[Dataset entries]
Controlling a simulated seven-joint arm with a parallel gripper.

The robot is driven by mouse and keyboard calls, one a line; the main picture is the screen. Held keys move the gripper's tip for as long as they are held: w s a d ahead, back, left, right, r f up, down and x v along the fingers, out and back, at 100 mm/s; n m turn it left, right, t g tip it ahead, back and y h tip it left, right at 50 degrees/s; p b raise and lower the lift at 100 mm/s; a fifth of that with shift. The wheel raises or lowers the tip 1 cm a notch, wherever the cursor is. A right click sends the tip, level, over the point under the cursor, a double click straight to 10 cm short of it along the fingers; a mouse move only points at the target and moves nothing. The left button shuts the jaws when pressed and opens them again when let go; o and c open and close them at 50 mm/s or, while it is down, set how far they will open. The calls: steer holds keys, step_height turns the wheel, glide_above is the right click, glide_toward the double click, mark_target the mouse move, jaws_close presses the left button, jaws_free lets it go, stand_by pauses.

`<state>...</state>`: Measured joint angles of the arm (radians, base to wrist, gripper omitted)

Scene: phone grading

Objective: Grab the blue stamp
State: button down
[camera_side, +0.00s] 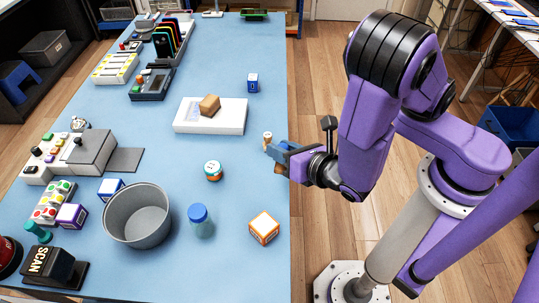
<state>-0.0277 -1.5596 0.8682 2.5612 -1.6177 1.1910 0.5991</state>
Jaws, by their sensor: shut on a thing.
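My gripper (276,148) is over the right edge of the blue table (150,180). It is shut on a small thing with a pale tan top (267,135), whose lower part is hidden by the jaws. I cannot tell if this is the blue stamp. A teal knobbed piece (38,232), stamp-like in shape, stands at the lower left, far from my gripper.
A white scale (233,120) bears a brown box. A blue box (252,83), a teal-lidded jar (213,171), a blue-capped bottle (201,220), an orange-white box (264,228) and a grey bucket (137,216) stand around. The table between jar and scale is clear.

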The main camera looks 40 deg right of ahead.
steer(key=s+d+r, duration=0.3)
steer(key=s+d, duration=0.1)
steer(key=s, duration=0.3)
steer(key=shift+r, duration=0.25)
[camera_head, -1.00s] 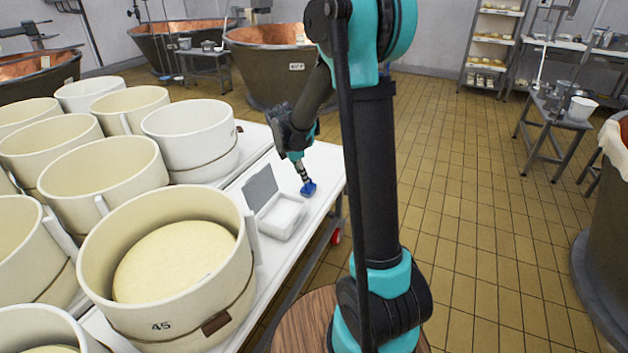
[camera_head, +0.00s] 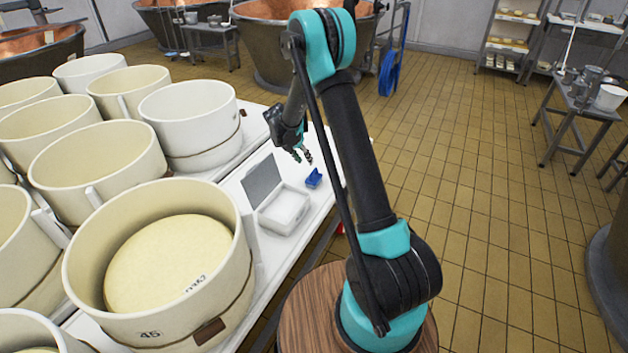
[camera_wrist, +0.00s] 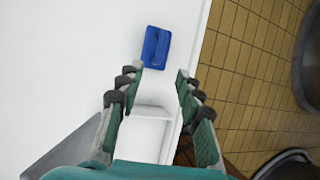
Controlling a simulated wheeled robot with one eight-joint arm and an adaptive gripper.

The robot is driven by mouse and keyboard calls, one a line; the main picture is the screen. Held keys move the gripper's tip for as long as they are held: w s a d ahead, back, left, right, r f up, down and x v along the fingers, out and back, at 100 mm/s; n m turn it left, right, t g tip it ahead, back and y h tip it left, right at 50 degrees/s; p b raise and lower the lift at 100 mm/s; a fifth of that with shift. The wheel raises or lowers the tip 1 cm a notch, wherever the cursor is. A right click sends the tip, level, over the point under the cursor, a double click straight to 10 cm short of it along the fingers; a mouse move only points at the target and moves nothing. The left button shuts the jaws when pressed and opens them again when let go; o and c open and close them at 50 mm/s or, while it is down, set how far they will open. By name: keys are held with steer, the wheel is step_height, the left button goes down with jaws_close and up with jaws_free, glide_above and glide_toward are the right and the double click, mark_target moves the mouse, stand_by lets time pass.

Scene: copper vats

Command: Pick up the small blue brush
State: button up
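The small blue brush (camera_head: 314,178) lies on the white table (camera_head: 327,198), close to its right edge and beside an open white box. In the wrist view the brush (camera_wrist: 156,48) lies flat, beyond the fingertips and a little left of the middle of the gap. My gripper (camera_head: 303,156) is above the table, a little behind and left of the brush. In the wrist view my gripper (camera_wrist: 159,74) has its two green fingers apart, with nothing between them. The brush is apart from the fingers and fully in sight.
Large round cheese moulds (camera_head: 160,250) fill the table's left side. Tiled floor (camera_head: 480,190) lies clear to the right. A copper vat (camera_head: 262,60) stands behind.

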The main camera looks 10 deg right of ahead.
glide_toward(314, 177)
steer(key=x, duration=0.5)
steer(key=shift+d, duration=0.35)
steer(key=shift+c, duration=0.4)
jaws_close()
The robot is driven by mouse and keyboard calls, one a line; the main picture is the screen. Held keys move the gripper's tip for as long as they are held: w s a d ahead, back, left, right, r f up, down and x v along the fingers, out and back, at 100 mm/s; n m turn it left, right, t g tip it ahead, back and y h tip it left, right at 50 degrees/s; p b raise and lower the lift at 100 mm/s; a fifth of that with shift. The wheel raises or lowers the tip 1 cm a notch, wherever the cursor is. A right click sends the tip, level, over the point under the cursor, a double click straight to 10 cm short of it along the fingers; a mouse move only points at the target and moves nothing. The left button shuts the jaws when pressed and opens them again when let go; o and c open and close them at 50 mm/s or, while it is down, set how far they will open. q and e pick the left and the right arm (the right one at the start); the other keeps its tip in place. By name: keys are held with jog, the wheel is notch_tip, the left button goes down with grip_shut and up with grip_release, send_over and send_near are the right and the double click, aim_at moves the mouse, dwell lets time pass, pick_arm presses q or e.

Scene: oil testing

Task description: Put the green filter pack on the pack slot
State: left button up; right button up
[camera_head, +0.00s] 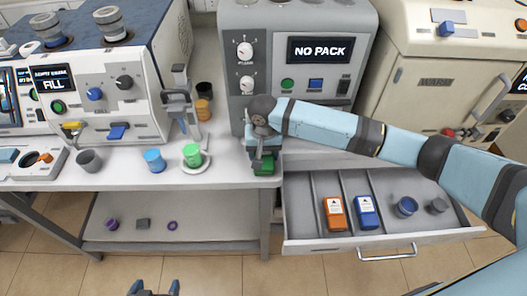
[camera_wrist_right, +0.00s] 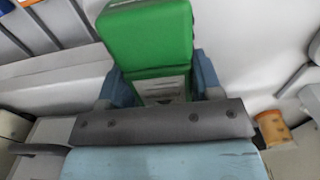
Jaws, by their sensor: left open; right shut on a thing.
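The green filter pack (camera_head: 264,166) is at the table's front edge, below the grey machine with the "NO PACK" display (camera_head: 318,49). My right gripper (camera_head: 262,152) is shut on it. In the right wrist view the green pack (camera_wrist_right: 147,35) sits between the blue fingers of the right gripper (camera_wrist_right: 160,85) and sticks out past them. I cannot tell whether the pack touches the table. I cannot make out the pack slot; my right arm covers part of the machine's front. My left gripper (camera_head: 153,288) is open and empty at the bottom edge of the head view.
An open drawer (camera_head: 300,212) holds an orange pack (camera_head: 335,214), a blue pack (camera_head: 367,212) and dark round pieces. A green cup (camera_head: 192,154) on a saucer, a blue cup (camera_head: 154,160) and a grey cup (camera_head: 89,161) stand on the table to the left.

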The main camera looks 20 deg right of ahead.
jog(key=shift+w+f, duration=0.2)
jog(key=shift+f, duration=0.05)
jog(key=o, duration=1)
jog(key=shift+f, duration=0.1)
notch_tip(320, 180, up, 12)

## What you need to do
Copy the entries exactly. Leave out the images.

## Written response
Controlling a simulated seven-joint arm with a parallel gripper.

The robot is driven by mouse and keyboard calls, one a line; the main picture is the screen. Held keys move the gripper's tip for as long as they are held: w s a d ahead, back, left, right, r f up, down and x v along the fingers, out and back, at 100 mm/s; n m turn it left, right, t g tip it ahead, back and y h tip it left, right at 50 degrees/s; p b raise and lower the lift at 100 mm/s; a fifth of that with shift. The wheel raises or lowers the tip 1 cm a notch, wherever the cursor is. A right click sends the tip, level, over the point under the cursor, a double click straight to 10 cm short of it along the fingers; a mouse move only points at the target and moves nothing. The left button shuts the jaws when pressed and opens them again when let go; o and c open and close them at 50 mm/s or, while it is down, set how far they will open. The calls: steer holds keys, step_height turns the wheel, glide_above is the right click, glide_toward the double click, mark_target the mouse move, jaws_close presses the left button, jaws_free lets it go, stand_by pauses.

`<state>...</state>`: Measured joint angles of the arm (radians, base to wrist, gripper omitted)

Scene: phone grading

Objective: Grab the blue stamp
State: button down
[camera_side, +0.00s] 
<state>-0.0277 -1.5596 0.8682 2.5612 -1.6177 1.1910 0.5991</state>
Jaws, by their sensor: shut on a thing.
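My gripper (276,148) is over the right edge of the blue table (150,180). It is shut on a small thing with a pale tan top (267,135), whose lower part is hidden by the jaws. I cannot tell if this is the blue stamp. A teal knobbed piece (38,232), stamp-like in shape, stands at the lower left, far from my gripper.
A white scale (233,120) bears a brown box. A blue box (252,83), a teal-lidded jar (213,171), a blue-capped bottle (201,220), an orange-white box (264,228) and a grey bucket (137,216) stand around. The table between jar and scale is clear.

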The main camera looks 40 deg right of ahead.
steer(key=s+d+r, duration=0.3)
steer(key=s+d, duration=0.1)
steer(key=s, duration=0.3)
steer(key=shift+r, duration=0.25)
[camera_head, -1.00s] 
[camera_head, +0.00s] 
[camera_wrist, +0.00s] 
Controlling a simulated wheeled robot with one eight-joint arm and an adaptive gripper.

The robot is driven by mouse and keyboard calls, one a line; the main picture is the screen. Held keys move the gripper's tip for as long as they are held: w s a d ahead, back, left, right, r f up, down and x v along the fingers, out and back, at 100 mm/s; n m turn it left, right, t g tip it ahead, back and y h tip it left, right at 50 degrees/s; p b raise and lower the lift at 100 mm/s; a fifth of that with shift. The wheel raises or lowers the tip 1 cm a notch, wherever the cursor is. A right click sends the tip, level, over the point under the cursor, a double click straight to 10 cm short of it along the fingers; a mouse move only points at the target and moves nothing. The left button shuts the jaws when pressed and opens them again when let go; o and c open and close them at 50 mm/s or, while it is down, set how far they will open. By name: keys are held with steer, the wheel is step_height, the left button goes down with jaws_close and up with jaws_free, glide_above and glide_toward are the right and the double click, mark_target moves the mouse, stand_by lets time pass.

Scene: copper vats

Command: Pick up the small blue brush
State: button up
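The small blue brush (camera_head: 314,178) lies on the white table (camera_head: 327,198), close to its right edge and beside an open white box. In the wrist view the brush (camera_wrist: 156,48) lies flat, beyond the fingertips and a little left of the middle of the gap. My gripper (camera_head: 303,156) is above the table, a little behind and left of the brush. In the wrist view my gripper (camera_wrist: 159,74) has its two green fingers apart, with nothing between them. The brush is apart from the fingers and fully in sight.
Large round cheese moulds (camera_head: 160,250) fill the table's left side. Tiled floor (camera_head: 480,190) lies clear to the right. A copper vat (camera_head: 262,60) stands behind.

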The main camera looks 10 deg right of ahead.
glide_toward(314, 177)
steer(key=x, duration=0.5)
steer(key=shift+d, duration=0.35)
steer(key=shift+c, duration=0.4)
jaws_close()
The robot is driven by mouse and keyboard calls, one a line; the main picture is the screen. Held keys move the gripper's tip for as long as they are held: w s a d ahead, back, left, right, r f up, down and x v along the fingers, out and back, at 100 mm/s; n m turn it left, right, t g tip it ahead, back and y h tip it left, right at 50 degrees/s; p b raise and lower the lift at 100 mm/s; a fifth of that with shift. The wheel raises or lowers the tip 1 cm a notch, wherever the cursor is. A right click sends the tip, level, over the point under the cursor, a double click straight to 10 cm short of it along the fingers; a mouse move only points at the target and moves nothing. The left button shuts the jaws when pressed and opens them again when let go; o and c open and close them at 50 mm/s or, while it is down, set how far they will open. q and e pick the left and the right arm (the right one at the start); the other keeps its tip in place. By name: keys are held with jog, the wheel is notch_tip, the left button goes down with grip_shut and up with grip_release, send_over and send_near are the right and the double click, aim_at moves the mouse, dwell lets time pass, pick_arm presses q or e.

Scene: oil testing

Task description: Put the green filter pack on the pack slot
State: left button up; right button up
[camera_head, +0.00s] 
[camera_wrist_right, +0.00s] 
Jaws, by their sensor: left open; right shut on a thing.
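The green filter pack (camera_head: 264,166) is at the table's front edge, below the grey machine with the "NO PACK" display (camera_head: 318,49). My right gripper (camera_head: 262,152) is shut on it. In the right wrist view the green pack (camera_wrist_right: 147,35) sits between the blue fingers of the right gripper (camera_wrist_right: 160,85) and sticks out past them. I cannot tell whether the pack touches the table. I cannot make out the pack slot; my right arm covers part of the machine's front. My left gripper (camera_head: 153,288) is open and empty at the bottom edge of the head view.
An open drawer (camera_head: 300,212) holds an orange pack (camera_head: 335,214), a blue pack (camera_head: 367,212) and dark round pieces. A green cup (camera_head: 192,154) on a saucer, a blue cup (camera_head: 154,160) and a grey cup (camera_head: 89,161) stand on the table to the left.

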The main camera looks 20 deg right of ahead.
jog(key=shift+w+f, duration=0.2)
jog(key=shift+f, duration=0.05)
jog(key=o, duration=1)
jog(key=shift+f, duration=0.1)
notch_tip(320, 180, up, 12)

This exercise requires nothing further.